Three thousand miles away from the klieg lights of Hollywood, Ashwin Dani, director of UConn’s Robotics and Controls Lab, or RCL, stands in the stark fluorescent light of his Storrs office staring at a whiteboard covered in hastily scrawled diagrams and mathematical equations.

Here, in the seemingly unintelligible mishmash of numbers and figures, are the underlying mathematical processes that are the lifeblood of collaborative robotics.

If robots are going to interact safely and appropriately with humans in homes and factories across the country, they need to learn how to adapt to the constantly changing world around them, says Dani, a member of UConn’s electrical and computer engineering faculty.

“We’re trying to move toward human intelligence. We’re still far from where we want to be, but we’re definitely making robots smarter,” he explains.

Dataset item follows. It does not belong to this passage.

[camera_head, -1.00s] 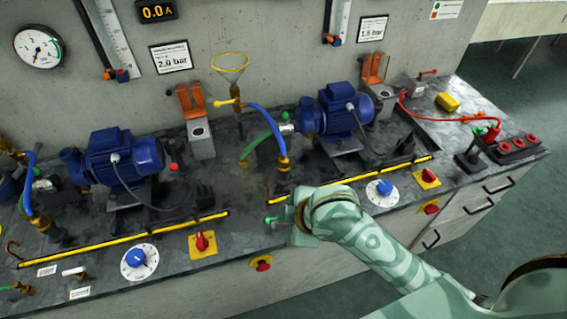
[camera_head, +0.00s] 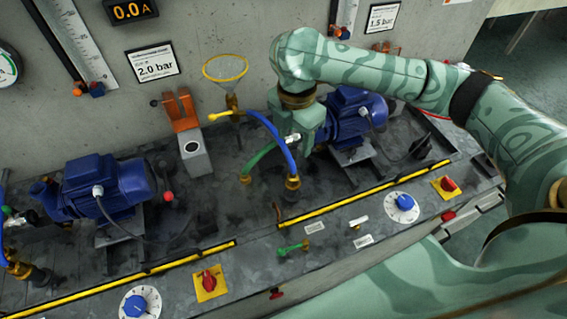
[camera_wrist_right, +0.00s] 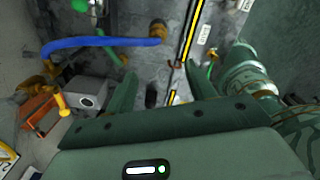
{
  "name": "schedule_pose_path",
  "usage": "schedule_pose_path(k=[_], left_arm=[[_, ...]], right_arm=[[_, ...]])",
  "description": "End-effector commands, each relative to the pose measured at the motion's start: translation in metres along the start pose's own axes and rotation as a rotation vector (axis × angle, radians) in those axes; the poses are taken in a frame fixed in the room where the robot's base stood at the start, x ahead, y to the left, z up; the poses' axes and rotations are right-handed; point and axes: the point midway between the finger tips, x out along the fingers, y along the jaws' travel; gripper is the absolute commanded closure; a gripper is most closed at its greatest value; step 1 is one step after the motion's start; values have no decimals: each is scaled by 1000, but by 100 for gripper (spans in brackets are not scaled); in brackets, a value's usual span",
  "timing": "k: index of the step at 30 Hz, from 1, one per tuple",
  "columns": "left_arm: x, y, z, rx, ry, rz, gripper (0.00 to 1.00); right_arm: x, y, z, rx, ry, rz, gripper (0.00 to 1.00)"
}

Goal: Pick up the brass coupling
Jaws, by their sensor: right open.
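A brass coupling (camera_head: 292,182) sits upright at the lower end of the blue hose, on the dark bench top. In the right wrist view a brass fitting (camera_wrist_right: 157,30) shows at the hose's end, beyond the fingers. My right gripper (camera_head: 307,148) points down beside the blue hose, behind and slightly right of that coupling, in front of the right blue pump. In the right wrist view its fingers (camera_wrist_right: 163,88) are wide apart with nothing held between them. I cannot tell whether it touches the hose. My left gripper is not in view.
The blue hose (camera_head: 268,130) and green hose (camera_head: 258,158) arch close to the gripper. The right pump (camera_head: 362,108) stands behind it. A funnel (camera_head: 226,69) and a grey block with an orange bracket (camera_head: 182,110) are left. A yellow strip (camera_head: 350,193) crosses in front.

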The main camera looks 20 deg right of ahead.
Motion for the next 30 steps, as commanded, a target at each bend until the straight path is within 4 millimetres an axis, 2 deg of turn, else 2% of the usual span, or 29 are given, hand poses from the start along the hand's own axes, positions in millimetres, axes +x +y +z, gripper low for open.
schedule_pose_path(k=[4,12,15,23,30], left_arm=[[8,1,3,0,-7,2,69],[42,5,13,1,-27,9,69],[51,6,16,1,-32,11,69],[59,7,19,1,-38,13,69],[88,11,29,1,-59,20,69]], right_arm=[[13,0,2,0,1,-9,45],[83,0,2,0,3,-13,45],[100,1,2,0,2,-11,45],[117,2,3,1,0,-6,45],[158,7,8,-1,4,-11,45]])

All of the subconscious observations and moves we humans take for granted when we interact with others and travel through the world have to be taught to a robotic machine.

When you think about it, simply getting a robot to pick up a cup of water (without crushing it) and move it to another location (without spilling its contents or knocking things over) is an extraordinarily complex task. It requires visual acuity, a knowledge of physics, fine motor skills, and a basic understanding of what a cup looks like and how it is used.

“We’re teaching robots concepts about very specific situations,” says Harish Ravichandar, the senior Ph.D. student in Dani’s lab and a specialist in human-robot collaboration. “Say you’re teaching a robot to move a cup. Moving it once is easy. But what if the cup is shifted, say, 12 inches to the left? If you ask the robot to pick up the cup and the robot simply repeats its initial movement, the cup is no longer there.”

Repetitive programs that work so well for assembly-line robots are old school. A collaborative robot has to be able to constantly process new information coming in through its sensors and quickly determine what it needs to do to safely and efficiently complete a task. If that robot is part of an assembly line, the line has to shut down and the robot has to be reprogrammed to account for the change, an inefficient process that costs manufacturers money. Hence the thinking robot this team is trying to create.

While the internet is filled with mesmerizing videos of robots doing backflips, jumping over obstacles, and even making paper airplanes, the UConn team’s effort at controlling robots through advanced artificial intelligence is far less flashy but potentially far more important.

Every move the UConn team wants its test robot to make starts here, says Dani, with control theory, engineering, whiteboards, and math.

“We’re writing algorithms and applying different aspects of control theory to take robot intelligence to a higher level,” says Ravichandar. “Rather than programming the robot to make one single movement, we are teaching the robot that it has an objective — reaching for and grabbing the cup. If we succeed, the robot should be able to make whatever movements are necessary to complete that task no matter where the cup is. When it can do that, now the robot has learned the task of picking something up and moving it somewhere else. That’s a very big step.”